___ DATA BLOCK ___

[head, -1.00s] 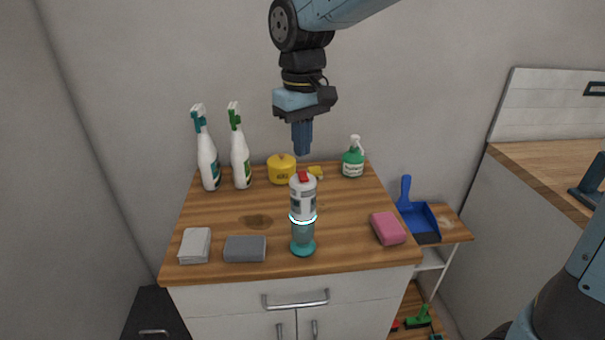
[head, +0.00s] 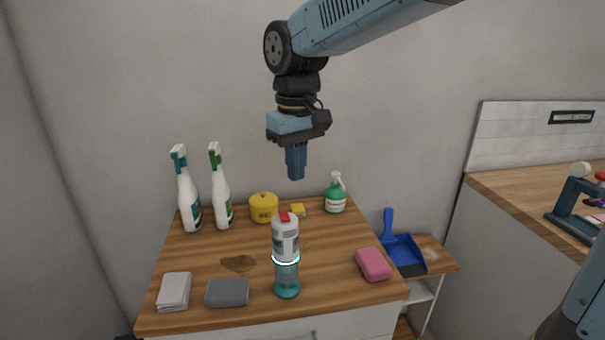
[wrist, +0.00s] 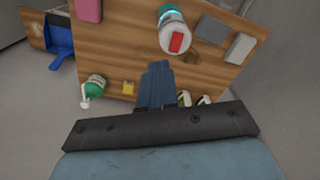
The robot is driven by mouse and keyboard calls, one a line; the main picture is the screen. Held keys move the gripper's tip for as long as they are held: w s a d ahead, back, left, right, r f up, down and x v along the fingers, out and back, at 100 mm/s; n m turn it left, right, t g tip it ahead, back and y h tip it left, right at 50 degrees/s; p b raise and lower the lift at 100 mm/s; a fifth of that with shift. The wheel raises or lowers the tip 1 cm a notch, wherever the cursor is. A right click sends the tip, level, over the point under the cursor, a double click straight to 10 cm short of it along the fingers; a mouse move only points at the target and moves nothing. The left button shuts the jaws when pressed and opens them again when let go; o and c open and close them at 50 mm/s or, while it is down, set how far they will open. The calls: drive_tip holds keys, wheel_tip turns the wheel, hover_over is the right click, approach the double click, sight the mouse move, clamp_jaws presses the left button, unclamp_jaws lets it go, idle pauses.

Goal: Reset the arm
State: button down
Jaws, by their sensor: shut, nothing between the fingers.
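My gripper (head: 296,177) hangs at the end of my raised arm, pointing down above the back of the wooden counter (head: 325,260). Its fingers are shut together with nothing between them. In the wrist view the shut fingers (wrist: 157,70) point toward the counter top. The bottle's red cap also shows in the wrist view (wrist: 176,42).
Two white spray bottles (head: 190,203), a yellow pot (head: 264,208), a yellow sponge (head: 298,210) and a green spray bottle (head: 335,195) stand at the back. A pink sponge (head: 373,264), grey sponge (head: 227,293) and folded cloth (head: 173,291) lie in front. A blue dustpan (head: 404,252) is at right.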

___

Tally the lines of the listing in which the word "button" occurs, and state the total alone.

THE ANSWER >> 2